Data analysis usually lies within the IT department. I'm sure everyone is familiar with having to go to the IT department, and submit a ticket when you have a problem or if there's some data/information that we need. We also know that getting a response can take forever. These days organisations are changing and everyone within the organisation is getting direct access to the information and data they need to be more efficient in their tasks.
Modern data analytics is essentially bringing data analysis closer to everyone and removing that barrier that used to be there. Now, you don't need to be a coder to do your own analysis. The architecture then talks about the design of the structures that allow this data analysis to occur. It follows a general pipeline:
Raw Data - Collected from various sources in various formats such as excel files, organisation databases, the internet, etc
Ingestion - All this raw data is brought together and connected. These programs can take in various types of data and transfer them to a storage location
Central Storage - This is where the data you've collected is stored till there is need for it.
Prepared Data - When you have a question you need answers for you won't need absolutely all the data you've collected.
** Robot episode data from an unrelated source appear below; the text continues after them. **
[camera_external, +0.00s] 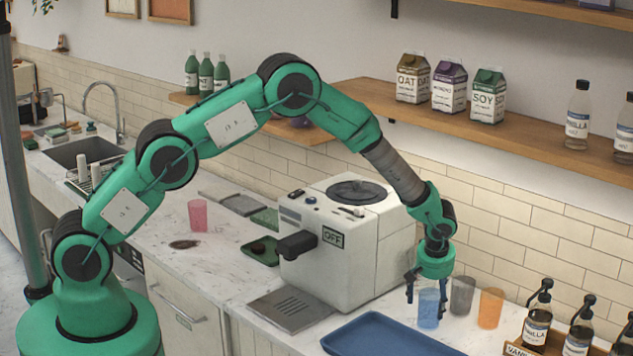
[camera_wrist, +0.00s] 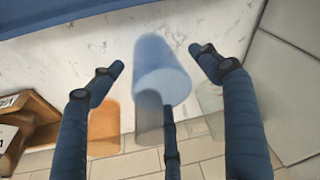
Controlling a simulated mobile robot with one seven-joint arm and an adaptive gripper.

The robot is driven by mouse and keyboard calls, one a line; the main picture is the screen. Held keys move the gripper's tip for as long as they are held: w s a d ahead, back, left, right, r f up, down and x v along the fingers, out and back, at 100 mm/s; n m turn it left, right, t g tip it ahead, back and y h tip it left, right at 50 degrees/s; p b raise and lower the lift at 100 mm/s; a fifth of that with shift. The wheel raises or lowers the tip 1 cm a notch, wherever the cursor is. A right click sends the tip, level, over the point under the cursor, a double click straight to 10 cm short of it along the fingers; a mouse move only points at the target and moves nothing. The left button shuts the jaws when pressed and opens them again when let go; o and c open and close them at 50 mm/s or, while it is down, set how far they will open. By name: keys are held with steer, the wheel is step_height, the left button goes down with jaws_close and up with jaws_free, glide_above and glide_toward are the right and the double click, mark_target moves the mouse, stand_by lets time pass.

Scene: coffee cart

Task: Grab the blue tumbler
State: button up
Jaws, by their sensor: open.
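The blue tumbler (camera_external: 429,309) is translucent and stands on the white counter, right of the coffee machine. My gripper (camera_external: 426,284) points down over it, with its fingers spread around the upper part. In the wrist view the blue tumbler (camera_wrist: 162,70) is between the dark fingers of my open gripper (camera_wrist: 157,62).
A grey tumbler (camera_external: 462,297) and an orange tumbler (camera_external: 490,308) stand close to the right. A blue tray (camera_external: 390,338) lies in front. The white coffee machine (camera_external: 350,245) stands to the left. Syrup pump bottles (camera_external: 537,322) in a wooden holder are at the right.

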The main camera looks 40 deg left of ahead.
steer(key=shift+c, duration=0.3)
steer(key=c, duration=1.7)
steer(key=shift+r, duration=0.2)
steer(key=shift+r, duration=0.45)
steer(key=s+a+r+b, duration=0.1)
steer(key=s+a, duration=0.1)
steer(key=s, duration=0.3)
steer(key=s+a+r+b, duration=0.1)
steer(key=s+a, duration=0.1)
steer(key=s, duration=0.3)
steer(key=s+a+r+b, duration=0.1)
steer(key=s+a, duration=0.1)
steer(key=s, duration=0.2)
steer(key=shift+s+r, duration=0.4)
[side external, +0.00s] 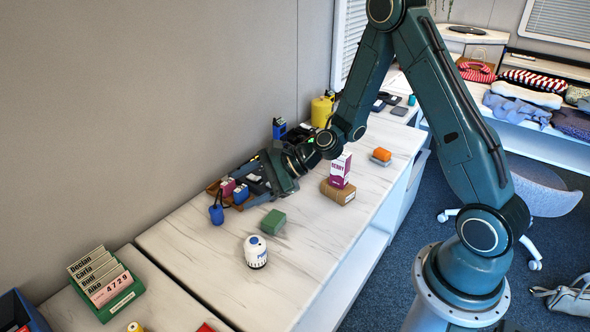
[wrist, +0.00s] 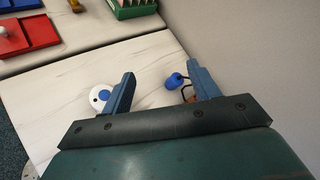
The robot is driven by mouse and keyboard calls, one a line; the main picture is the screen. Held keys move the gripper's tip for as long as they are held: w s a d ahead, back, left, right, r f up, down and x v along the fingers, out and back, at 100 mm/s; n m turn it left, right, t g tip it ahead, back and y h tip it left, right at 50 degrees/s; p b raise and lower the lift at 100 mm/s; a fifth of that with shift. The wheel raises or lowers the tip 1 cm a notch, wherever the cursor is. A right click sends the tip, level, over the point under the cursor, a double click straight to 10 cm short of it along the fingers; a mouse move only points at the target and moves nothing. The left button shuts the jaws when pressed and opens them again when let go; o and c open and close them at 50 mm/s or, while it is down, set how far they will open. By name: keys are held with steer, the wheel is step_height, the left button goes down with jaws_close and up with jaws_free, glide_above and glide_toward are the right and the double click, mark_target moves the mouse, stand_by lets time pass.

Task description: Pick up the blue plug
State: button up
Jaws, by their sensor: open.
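The blue plug (side external: 216,214) stands on the white marble-look counter (side external: 185,232), with a dark cord rising from it. In the wrist view the blue plug (wrist: 174,82) shows between my two fingers, closer to the right one, with a dark loop beside it. My gripper (side external: 247,188) is low over the counter, to the right of the plug in the side view. Its fingers (wrist: 163,73) are apart with nothing held between them. The plug is beyond the fingers and does not appear to touch them.
Pink (side external: 228,187) and blue (side external: 241,194) small items crowd beside my gripper, partly hidden. A green block (side external: 272,222), a white-and-blue canister (side external: 255,251) and a purple-and-white box (side external: 340,170) stand nearby. The wall (side external: 150,110) rises behind. Counter left of the plug is clear.

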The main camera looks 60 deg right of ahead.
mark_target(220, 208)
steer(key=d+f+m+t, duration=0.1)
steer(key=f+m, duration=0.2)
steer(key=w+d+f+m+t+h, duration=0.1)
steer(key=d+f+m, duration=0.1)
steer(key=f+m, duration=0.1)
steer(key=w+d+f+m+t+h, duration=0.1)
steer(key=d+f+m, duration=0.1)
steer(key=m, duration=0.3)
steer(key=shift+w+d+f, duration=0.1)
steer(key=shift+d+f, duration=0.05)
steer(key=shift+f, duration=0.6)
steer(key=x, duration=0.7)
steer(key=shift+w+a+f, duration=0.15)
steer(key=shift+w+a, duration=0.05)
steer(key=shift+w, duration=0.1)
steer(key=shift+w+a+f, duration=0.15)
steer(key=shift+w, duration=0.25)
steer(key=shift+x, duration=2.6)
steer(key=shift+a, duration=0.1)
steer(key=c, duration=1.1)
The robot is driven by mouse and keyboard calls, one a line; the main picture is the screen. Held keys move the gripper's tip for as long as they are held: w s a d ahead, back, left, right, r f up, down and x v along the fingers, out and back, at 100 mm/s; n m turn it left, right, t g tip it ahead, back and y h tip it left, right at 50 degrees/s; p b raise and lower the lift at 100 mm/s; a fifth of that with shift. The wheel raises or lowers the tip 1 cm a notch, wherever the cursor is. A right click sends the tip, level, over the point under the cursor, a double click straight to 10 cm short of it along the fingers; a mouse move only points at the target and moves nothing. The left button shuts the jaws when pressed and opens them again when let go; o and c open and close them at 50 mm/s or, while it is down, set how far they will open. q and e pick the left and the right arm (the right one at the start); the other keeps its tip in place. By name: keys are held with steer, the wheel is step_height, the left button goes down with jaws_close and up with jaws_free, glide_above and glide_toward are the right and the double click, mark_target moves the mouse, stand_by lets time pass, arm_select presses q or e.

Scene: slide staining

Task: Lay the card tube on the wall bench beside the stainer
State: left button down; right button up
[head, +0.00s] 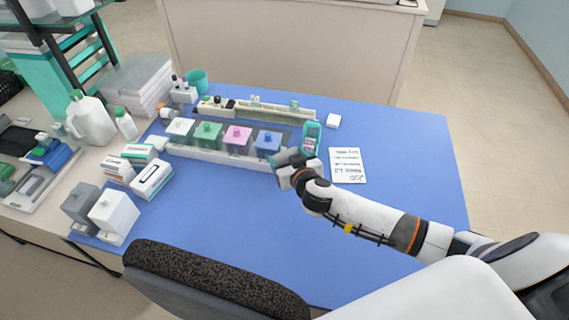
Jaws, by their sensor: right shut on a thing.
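My right gripper (284,164) is over the blue-topped table (240,215), at the right end of the white staining row. It is shut on a thing mostly hidden by the gripper, so I cannot tell whether it is the card tube. I cannot make out a card tube elsewhere. The row has white (180,128), green (207,133), pink (237,138) and blue (267,143) lidded blocks; I cannot tell whether this is the stainer. No wall bench can be identified for sure. My left gripper is out of view.
A teal handheld device (311,135) and a written card (347,165) are close to the right gripper. White boxes (152,180) and grey and white containers (114,214) stand at left. A beige partition (285,55) is behind. The table's front middle is clear; a dark chair back (215,275) is in front.

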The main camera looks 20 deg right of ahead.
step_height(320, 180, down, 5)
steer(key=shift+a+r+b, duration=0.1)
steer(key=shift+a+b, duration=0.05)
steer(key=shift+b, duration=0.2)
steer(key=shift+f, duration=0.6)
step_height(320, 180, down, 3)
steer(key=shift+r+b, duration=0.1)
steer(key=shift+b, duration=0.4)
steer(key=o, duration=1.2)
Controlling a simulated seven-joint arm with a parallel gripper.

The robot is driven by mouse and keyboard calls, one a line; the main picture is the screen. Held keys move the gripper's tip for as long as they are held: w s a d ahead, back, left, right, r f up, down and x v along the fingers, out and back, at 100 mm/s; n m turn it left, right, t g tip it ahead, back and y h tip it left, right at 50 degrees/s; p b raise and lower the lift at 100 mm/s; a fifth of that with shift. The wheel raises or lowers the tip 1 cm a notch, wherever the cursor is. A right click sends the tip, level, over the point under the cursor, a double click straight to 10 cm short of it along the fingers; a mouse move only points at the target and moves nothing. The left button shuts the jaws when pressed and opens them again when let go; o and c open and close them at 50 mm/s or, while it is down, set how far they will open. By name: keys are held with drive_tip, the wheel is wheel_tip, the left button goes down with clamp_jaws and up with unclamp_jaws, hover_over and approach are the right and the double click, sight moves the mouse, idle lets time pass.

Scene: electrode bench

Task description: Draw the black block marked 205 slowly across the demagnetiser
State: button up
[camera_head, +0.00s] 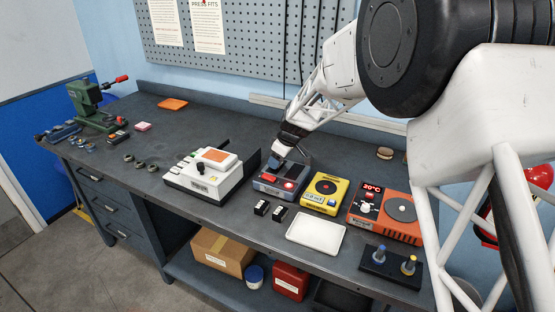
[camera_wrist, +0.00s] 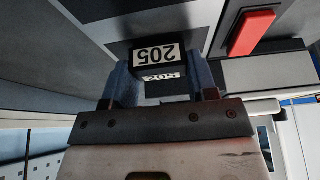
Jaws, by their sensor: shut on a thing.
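The black block marked 205 (camera_wrist: 157,54) is between the fingers of my gripper (camera_wrist: 162,84) in the wrist view. Its white label shows upside down, and a second white 205 face shows just below. My gripper (camera_head: 277,163) is shut on it. In the head view my gripper is above the grey-blue box (camera_head: 268,189) with a red switch and a glowing red light. This box seems to be the demagnetiser, but its writing is too small to read. The block is hidden or too small to make out there. I cannot tell whether it touches the box top.
A yellow device (camera_head: 339,199) and an orange hotplate (camera_head: 383,227) reading 20°C stand to the right. A white device (camera_head: 191,185) stands to the left. Two small black blocks (camera_head: 269,211) and a white tray (camera_head: 302,239) lie in front.

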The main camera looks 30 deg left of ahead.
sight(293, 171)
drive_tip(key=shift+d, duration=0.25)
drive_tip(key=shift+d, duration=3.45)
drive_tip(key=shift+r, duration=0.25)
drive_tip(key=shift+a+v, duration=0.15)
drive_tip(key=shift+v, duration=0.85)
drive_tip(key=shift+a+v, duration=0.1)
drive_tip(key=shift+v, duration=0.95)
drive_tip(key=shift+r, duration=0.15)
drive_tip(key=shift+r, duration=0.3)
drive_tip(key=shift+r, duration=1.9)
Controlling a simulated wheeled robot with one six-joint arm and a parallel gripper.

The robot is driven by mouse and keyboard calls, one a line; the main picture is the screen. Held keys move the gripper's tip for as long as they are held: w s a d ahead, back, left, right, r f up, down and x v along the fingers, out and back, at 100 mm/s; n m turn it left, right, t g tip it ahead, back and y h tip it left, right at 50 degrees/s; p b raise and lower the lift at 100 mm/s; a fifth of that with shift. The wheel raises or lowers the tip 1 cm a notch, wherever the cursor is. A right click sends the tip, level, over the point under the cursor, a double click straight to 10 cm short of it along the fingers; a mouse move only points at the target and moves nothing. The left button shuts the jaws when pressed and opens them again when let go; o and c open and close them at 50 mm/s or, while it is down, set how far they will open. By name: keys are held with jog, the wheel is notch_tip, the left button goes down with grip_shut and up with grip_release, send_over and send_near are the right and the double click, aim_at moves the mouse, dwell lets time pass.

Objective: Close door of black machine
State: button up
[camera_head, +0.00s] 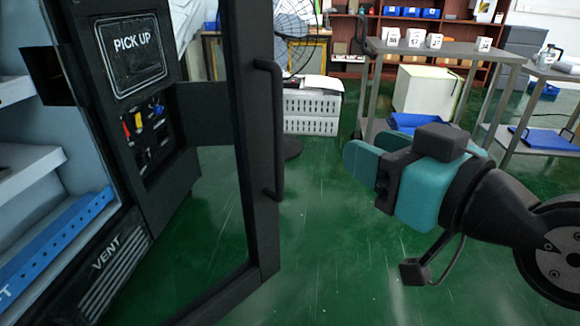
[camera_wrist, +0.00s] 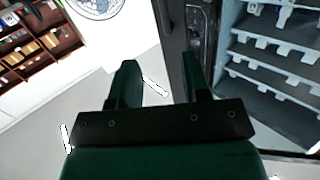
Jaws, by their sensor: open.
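The black machine (camera_head: 105,240) stands at the left in the head view, with a pick-up panel and pale shelves inside. Its glass-fronted door (camera_head: 262,215) stands open, swung out toward the middle, with a dark vertical handle (camera_head: 275,130) on its outer side. My gripper (camera_head: 362,162) is to the right of the door, apart from the handle, with its teal fingers pointing left toward it. In the wrist view my gripper (camera_wrist: 160,85) is open and nothing shows between its fingers. The machine's shelves (camera_wrist: 272,65) show at the right there.
Grey tables (camera_head: 440,48) with small white labelled items stand at the back right. A white crate (camera_head: 312,108) and a fan (camera_head: 293,25) stand behind the door. Shelving (camera_head: 345,45) lines the back wall. The green floor (camera_head: 320,240) between door and gripper is clear.

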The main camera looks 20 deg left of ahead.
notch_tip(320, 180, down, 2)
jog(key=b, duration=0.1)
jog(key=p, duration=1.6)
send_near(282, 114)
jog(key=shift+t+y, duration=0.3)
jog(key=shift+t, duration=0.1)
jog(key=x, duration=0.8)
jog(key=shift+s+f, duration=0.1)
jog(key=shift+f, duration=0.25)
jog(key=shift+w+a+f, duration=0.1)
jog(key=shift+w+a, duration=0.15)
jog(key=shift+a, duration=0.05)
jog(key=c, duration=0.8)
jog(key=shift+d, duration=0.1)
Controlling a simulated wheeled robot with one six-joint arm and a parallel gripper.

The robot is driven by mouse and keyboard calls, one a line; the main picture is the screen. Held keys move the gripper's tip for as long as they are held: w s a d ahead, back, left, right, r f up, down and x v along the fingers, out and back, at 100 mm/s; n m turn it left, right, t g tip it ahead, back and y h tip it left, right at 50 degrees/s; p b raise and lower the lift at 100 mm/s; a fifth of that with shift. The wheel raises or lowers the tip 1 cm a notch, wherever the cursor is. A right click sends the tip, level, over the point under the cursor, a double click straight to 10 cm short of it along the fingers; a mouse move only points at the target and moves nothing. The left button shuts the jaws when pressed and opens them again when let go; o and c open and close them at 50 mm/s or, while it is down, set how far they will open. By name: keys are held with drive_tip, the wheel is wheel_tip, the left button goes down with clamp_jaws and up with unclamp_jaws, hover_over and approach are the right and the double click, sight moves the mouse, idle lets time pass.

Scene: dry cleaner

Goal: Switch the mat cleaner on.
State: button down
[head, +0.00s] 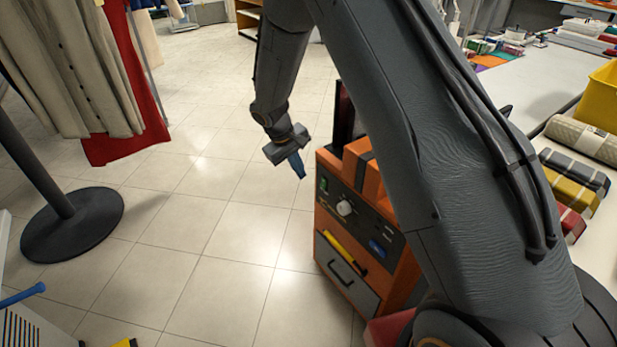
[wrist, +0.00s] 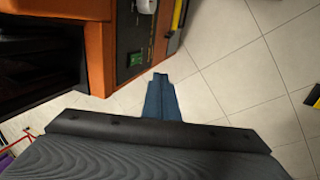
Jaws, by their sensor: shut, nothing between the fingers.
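The mat cleaner is an orange machine (head: 333,165) standing on the floor, with a dark front panel. The panel carries a small green switch (head: 323,184), a pale round knob (head: 345,208) and a blue part (head: 377,247). In the wrist view the machine (wrist: 98,45) fills the upper left, with the green switch (wrist: 136,58) and the knob (wrist: 146,6) on its panel. My gripper (head: 300,174) is shut and empty, with blue fingers, in front of and a little above the panel's upper left. Its fingers (wrist: 158,78) point near the switch, apparently apart from it. The switch's position cannot be told.
A round black stand base (head: 72,223) with hanging clothes (head: 70,60) is at the left. A table with rolled textiles (head: 575,180) and a yellow bin (head: 604,100) is at the right. The tiled floor (head: 200,210) left of the machine is clear.

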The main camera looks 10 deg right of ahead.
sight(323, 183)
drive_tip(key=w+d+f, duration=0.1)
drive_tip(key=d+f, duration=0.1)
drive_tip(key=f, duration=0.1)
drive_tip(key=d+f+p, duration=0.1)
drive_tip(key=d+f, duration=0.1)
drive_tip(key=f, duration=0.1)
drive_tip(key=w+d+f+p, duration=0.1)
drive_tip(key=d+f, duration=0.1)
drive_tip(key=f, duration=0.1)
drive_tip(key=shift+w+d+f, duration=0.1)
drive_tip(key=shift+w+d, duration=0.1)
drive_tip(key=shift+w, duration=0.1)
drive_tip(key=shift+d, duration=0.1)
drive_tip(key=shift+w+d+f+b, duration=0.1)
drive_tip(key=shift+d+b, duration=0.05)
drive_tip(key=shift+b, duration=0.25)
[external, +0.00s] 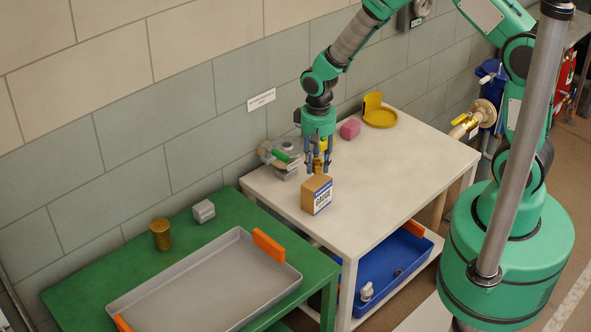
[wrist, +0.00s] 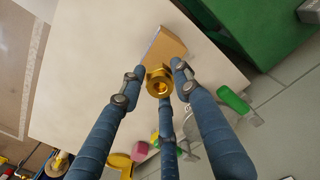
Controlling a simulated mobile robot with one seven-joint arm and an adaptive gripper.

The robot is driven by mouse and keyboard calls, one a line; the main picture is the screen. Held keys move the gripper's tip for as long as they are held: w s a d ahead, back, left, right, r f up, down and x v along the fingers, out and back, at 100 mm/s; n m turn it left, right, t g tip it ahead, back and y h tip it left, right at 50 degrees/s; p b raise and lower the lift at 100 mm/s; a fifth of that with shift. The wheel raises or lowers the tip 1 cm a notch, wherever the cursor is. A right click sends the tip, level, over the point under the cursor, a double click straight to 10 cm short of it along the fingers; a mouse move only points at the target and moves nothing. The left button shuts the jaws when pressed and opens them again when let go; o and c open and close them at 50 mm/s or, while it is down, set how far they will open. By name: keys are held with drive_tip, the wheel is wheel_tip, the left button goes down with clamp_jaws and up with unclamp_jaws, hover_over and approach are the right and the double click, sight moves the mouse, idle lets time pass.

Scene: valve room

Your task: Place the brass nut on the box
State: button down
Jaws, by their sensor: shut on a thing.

In this stage, the data will be cleansed and prepared bringing out only the sections requested and not absolutely everything that you have.
Trusted Data - This stage asks the question "is the data you are about to use in your analysis and visualisation trusted?" This will have come from having prepared the data before, reviewed it, and operationalised it in the previous stage.
Visualised Data - Now that you have the data you need, various analyses are run and and you can present your data in very pretty graphs and charts. YAAY!!
So this is the modern analytics architecture. It is important to note that not all steps are needed at all times, it depends on the raw data that's being collected and the programs you're using. For example, your raw data can be put straight into a program that will be used for all the steps till visualisation.